start EXCERPTED RECORDS

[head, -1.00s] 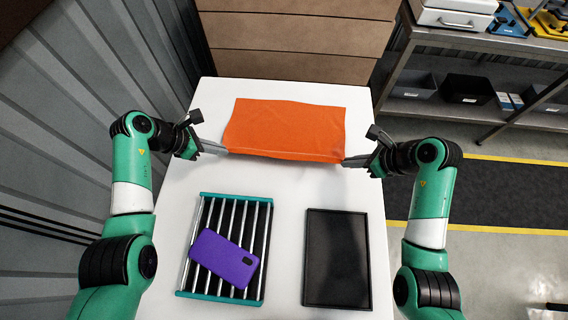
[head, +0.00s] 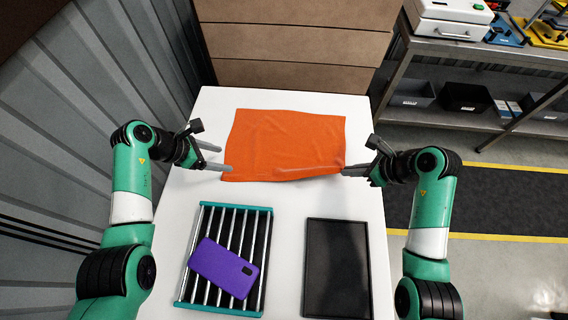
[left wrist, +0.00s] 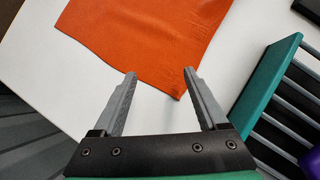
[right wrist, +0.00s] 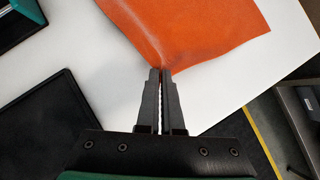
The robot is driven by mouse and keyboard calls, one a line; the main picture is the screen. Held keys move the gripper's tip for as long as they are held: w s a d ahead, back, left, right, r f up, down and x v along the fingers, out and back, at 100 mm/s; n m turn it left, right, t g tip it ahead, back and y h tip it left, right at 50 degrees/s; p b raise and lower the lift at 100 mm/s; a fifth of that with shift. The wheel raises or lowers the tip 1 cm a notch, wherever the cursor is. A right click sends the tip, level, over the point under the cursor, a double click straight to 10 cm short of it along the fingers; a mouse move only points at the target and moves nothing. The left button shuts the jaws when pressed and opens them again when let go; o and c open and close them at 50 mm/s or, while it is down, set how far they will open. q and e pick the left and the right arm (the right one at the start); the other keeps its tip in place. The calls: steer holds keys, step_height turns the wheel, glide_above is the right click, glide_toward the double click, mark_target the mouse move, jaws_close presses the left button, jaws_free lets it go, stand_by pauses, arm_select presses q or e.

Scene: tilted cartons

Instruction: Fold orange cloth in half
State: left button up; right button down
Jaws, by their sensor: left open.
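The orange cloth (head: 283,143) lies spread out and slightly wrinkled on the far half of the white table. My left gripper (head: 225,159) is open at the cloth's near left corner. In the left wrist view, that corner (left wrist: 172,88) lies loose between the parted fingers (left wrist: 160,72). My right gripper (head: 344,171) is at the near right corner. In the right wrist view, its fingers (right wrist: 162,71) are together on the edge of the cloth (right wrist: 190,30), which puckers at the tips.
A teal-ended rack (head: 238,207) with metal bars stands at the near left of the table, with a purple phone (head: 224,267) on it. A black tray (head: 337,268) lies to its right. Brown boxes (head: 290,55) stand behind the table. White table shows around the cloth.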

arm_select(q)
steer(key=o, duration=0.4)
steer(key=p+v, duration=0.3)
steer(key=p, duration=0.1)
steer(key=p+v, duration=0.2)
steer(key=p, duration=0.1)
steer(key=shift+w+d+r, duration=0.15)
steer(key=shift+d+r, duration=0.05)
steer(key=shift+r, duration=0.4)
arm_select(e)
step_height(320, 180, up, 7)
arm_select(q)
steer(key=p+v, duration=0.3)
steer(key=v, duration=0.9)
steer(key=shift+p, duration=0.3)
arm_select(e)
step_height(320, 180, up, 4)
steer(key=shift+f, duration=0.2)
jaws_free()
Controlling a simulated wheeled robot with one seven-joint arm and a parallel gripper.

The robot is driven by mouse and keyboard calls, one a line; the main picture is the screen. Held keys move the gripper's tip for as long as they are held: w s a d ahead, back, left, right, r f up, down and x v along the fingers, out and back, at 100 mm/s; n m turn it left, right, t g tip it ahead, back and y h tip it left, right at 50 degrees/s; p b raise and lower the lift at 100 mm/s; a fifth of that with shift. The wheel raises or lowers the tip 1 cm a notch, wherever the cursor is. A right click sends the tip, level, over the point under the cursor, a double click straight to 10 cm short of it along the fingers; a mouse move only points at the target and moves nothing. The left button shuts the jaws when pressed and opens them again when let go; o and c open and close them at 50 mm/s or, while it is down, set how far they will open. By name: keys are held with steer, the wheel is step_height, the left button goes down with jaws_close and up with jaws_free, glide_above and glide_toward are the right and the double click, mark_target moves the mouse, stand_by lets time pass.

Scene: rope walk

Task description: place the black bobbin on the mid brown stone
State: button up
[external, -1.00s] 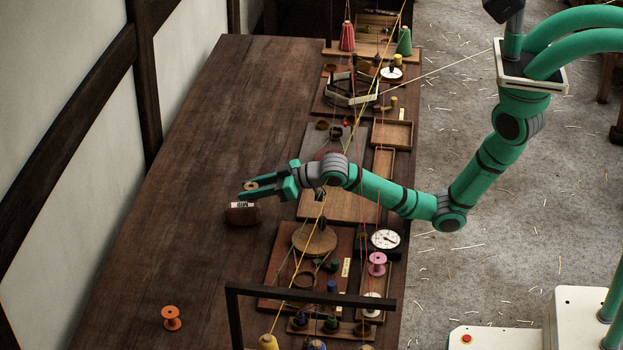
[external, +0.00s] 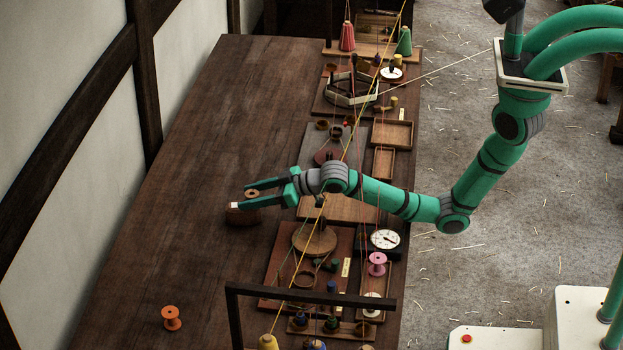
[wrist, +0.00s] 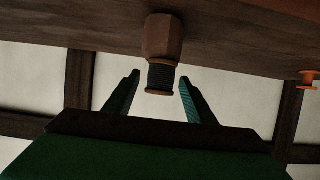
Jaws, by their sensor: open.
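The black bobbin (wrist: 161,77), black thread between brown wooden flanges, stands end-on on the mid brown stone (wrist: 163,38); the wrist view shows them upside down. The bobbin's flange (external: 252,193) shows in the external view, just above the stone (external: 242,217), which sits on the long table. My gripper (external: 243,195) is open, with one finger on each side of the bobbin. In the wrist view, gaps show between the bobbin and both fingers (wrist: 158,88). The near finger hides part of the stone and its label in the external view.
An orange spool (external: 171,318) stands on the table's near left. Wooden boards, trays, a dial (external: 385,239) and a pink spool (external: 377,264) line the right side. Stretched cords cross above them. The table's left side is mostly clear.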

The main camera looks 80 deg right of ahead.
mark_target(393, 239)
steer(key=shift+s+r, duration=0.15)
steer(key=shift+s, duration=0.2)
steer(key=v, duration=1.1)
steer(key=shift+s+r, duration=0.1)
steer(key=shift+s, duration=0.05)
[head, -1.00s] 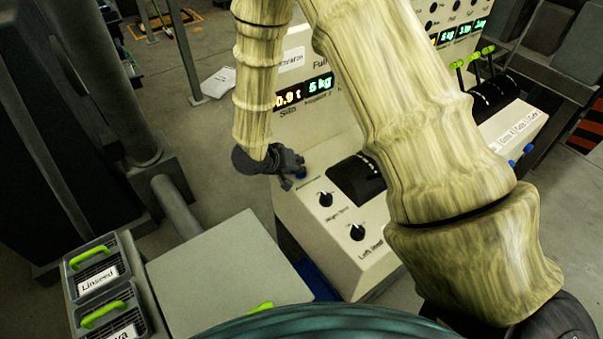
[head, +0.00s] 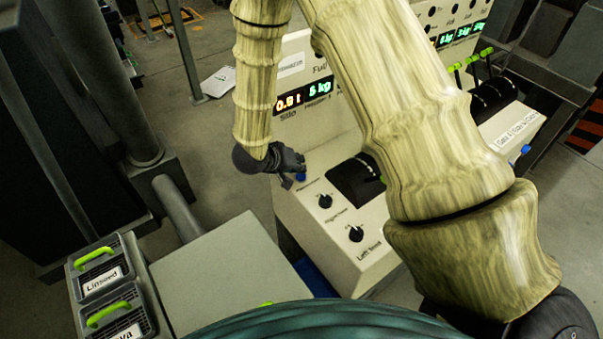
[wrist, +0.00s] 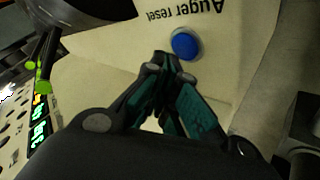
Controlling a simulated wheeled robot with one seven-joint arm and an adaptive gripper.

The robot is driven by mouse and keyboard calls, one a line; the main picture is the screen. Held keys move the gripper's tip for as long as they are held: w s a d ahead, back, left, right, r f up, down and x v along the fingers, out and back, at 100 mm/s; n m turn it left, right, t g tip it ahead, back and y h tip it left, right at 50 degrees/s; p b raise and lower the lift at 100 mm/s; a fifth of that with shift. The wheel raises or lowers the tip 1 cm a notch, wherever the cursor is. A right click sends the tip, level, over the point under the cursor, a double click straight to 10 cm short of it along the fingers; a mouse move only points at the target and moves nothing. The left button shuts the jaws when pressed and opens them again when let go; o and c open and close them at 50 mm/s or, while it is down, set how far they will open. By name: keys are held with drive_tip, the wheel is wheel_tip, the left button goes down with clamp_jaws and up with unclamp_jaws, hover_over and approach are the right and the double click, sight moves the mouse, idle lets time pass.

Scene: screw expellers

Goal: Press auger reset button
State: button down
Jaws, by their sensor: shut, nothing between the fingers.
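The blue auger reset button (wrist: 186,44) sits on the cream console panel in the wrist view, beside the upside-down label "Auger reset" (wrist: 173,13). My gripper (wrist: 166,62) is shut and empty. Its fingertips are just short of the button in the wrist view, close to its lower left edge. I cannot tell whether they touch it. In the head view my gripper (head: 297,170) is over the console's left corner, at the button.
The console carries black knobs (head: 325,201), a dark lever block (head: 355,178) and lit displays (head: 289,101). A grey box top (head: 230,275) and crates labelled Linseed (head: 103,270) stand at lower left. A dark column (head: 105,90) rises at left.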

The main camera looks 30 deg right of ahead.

end EXCERPTED RECORDS

EXERCISE PROMPT :: Strip out the pictures and quote the remaining data word for word.

RESULT BELOW ::
[head, -1.00s] 
[head, +0.00s] 
[left wrist, +0.00s] 
[right wrist, +0.00s] 
The robot is driven by mouse and keyboard calls, one a line; the main picture is the screen. Held keys move the gripper's tip for as long as they are held: w s a d ahead, back, left, right, r f up, down and x v along the fingers, out and back, at 100 mm/s; n m turn it left, right, t g tip it ahead, back and y h tip it left, right at 50 degrees/s; p b raise and lower the lift at 100 mm/s; a fifth of that with shift. The wheel raises or lowers the tip 1 cm a notch, wherever the cursor is. A right click sends the tip, level, over the point under the cursor, a double click straight to 10 cm short of it along the fingers; a mouse move only points at the target and moves nothing. The left button shuts the jaws when pressed and opens them again when let go; o and c open and close them at 50 mm/s or, while it is down, set how far they will open. q and e pick the left and the right arm (the right one at the start); the other keeps its tip in place. The calls: steer holds keys, step_height turns the wheel, glide_above is the right click, glide_toward the double click, mark_target the mouse move, jaws_close presses the left button, jaws_free lets it go, stand_by pauses, arm_select presses q or e.

Scene: tilted cartons

Instruction: Fold orange cloth in half
State: left button up; right button down
Jaws, by their sensor: left open.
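The orange cloth (head: 283,143) lies spread out and slightly wrinkled on the far half of the white table. My left gripper (head: 225,159) is open at the cloth's near left corner. In the left wrist view, that corner (left wrist: 172,88) lies loose between the parted fingers (left wrist: 160,72). My right gripper (head: 344,171) is at the near right corner. In the right wrist view, its fingers (right wrist: 162,71) are together on the edge of the cloth (right wrist: 190,30), which puckers at the tips.
A teal-ended rack (head: 238,207) with metal bars stands at the near left of the table, with a purple phone (head: 224,267) on it. A black tray (head: 337,268) lies to its right. Brown boxes (head: 290,55) stand behind the table. White table shows around the cloth.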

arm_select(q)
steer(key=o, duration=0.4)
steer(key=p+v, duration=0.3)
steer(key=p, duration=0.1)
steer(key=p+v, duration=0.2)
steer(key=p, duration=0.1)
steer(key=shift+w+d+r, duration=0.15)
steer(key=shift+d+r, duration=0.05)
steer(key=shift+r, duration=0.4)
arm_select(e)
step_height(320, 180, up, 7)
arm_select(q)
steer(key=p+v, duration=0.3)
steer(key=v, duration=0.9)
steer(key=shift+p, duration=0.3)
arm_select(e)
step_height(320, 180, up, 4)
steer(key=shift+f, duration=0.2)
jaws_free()
Controlling a simulated wheeled robot with one seven-joint arm and a parallel gripper.

The robot is driven by mouse and keyboard calls, one a line; the main picture is the screen. Held keys move the gripper's tip for as long as they are held: w s a d ahead, back, left, right, r f up, down and x v along the fingers, out and back, at 100 mm/s; n m turn it left, right, t g tip it ahead, back and y h tip it left, right at 50 degrees/s; p b raise and lower the lift at 100 mm/s; a fifth of that with shift. The wheel raises or lowers the tip 1 cm a notch, wherever the cursor is. A right click sends the tip, level, over the point under the cursor, a double click straight to 10 cm short of it along the fingers; a mouse move only points at the target and moves nothing. The left button shuts the jaws when pressed and opens them again when let go; o and c open and close them at 50 mm/s or, while it is down, set how far they will open. By name: keys are held with steer, the wheel is step_height, the left button goes down with jaws_close and up with jaws_free, glide_above and glide_toward are the right and the double click, mark_target moves the mouse, stand_by lets time pass.

Scene: rope walk

Task description: place the black bobbin on the mid brown stone
State: button up
[external, -1.00s] 
[external, +0.00s] 
[wrist, +0.00s] 
Jaws, by their sensor: open.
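The black bobbin (wrist: 161,77), black thread between brown wooden flanges, stands end-on on the mid brown stone (wrist: 163,38); the wrist view shows them upside down. The bobbin's flange (external: 252,193) shows in the external view, just above the stone (external: 242,217), which sits on the long table. My gripper (external: 243,195) is open, with one finger on each side of the bobbin. In the wrist view, gaps show between the bobbin and both fingers (wrist: 158,88). The near finger hides part of the stone and its label in the external view.
An orange spool (external: 171,318) stands on the table's near left. Wooden boards, trays, a dial (external: 385,239) and a pink spool (external: 377,264) line the right side. Stretched cords cross above them. The table's left side is mostly clear.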

The main camera looks 80 deg right of ahead.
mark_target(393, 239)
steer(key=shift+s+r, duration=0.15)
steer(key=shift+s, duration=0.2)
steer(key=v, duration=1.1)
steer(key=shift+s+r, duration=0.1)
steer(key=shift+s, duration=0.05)
[head, -1.00s] 
[head, +0.00s] 
[wrist, +0.00s] 
Controlling a simulated wheeled robot with one seven-joint arm and an adaptive gripper.

The robot is driven by mouse and keyboard calls, one a line; the main picture is the screen. Held keys move the gripper's tip for as long as they are held: w s a d ahead, back, left, right, r f up, down and x v along the fingers, out and back, at 100 mm/s; n m turn it left, right, t g tip it ahead, back and y h tip it left, right at 50 degrees/s; p b raise and lower the lift at 100 mm/s; a fifth of that with shift. The wheel raises or lowers the tip 1 cm a notch, wherever the cursor is. A right click sends the tip, level, over the point under the cursor, a double click straight to 10 cm short of it along the fingers; a mouse move only points at the target and moves nothing. The left button shuts the jaws when pressed and opens them again when let go; o and c open and close them at 50 mm/s or, while it is down, set how far they will open. By name: keys are held with drive_tip, the wheel is wheel_tip, the left button goes down with clamp_jaws and up with unclamp_jaws, hover_over and approach are the right and the double click, sight moves the mouse, idle lets time pass.

Scene: screw expellers

Goal: Press auger reset button
State: button down
Jaws, by their sensor: shut, nothing between the fingers.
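The blue auger reset button (wrist: 186,44) sits on the cream console panel in the wrist view, beside the upside-down label "Auger reset" (wrist: 173,13). My gripper (wrist: 166,62) is shut and empty. Its fingertips are just short of the button in the wrist view, close to its lower left edge. I cannot tell whether they touch it. In the head view my gripper (head: 297,170) is over the console's left corner, at the button.
The console carries black knobs (head: 325,201), a dark lever block (head: 355,178) and lit displays (head: 289,101). A grey box top (head: 230,275) and crates labelled Linseed (head: 103,270) stand at lower left. A dark column (head: 105,90) rises at left.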

The main camera looks 30 deg right of ahead.

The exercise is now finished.